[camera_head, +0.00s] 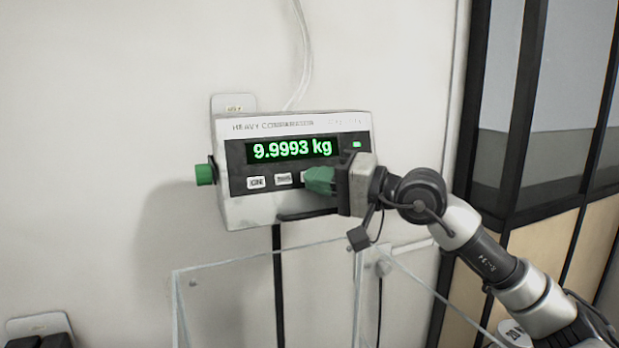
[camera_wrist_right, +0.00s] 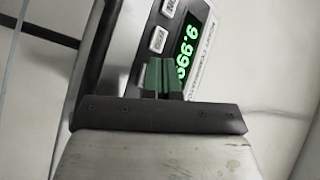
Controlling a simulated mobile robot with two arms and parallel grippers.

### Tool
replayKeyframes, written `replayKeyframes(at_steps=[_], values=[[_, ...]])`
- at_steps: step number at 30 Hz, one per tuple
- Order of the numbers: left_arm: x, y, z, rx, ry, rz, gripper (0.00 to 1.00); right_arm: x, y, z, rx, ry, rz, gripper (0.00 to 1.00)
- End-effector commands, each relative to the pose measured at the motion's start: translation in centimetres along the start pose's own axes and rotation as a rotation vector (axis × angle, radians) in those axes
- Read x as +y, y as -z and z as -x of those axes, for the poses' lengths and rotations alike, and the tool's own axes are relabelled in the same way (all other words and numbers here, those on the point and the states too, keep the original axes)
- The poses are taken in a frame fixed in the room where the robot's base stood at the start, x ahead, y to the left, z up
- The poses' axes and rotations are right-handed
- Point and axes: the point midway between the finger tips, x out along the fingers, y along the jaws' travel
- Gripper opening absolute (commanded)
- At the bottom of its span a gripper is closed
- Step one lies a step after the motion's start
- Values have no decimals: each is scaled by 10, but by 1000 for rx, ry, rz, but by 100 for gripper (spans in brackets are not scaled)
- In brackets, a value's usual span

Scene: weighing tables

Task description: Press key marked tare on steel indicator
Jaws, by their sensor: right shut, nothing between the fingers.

Set problem
Copy in full each line that holds the word "axes".

Exercise result
- End-effector commands, each relative to the pose measured at the motion's start: translation in centimetres along the start pose's own axes and rotation as a rotation vector (axis × angle, radians) in those axes
- Read x as +y, y as -z and z as -x of those axes, for the poses' lengths and rotations alike, and the tool's own axes are relabelled in the same way (all other words and numbers here, those on the point and the states too, keep the original axes)
- The poses' axes and rotations are right-handed
- Point and axes: the point midway between the finger tips, x out along the fingers, y along the jaws' travel

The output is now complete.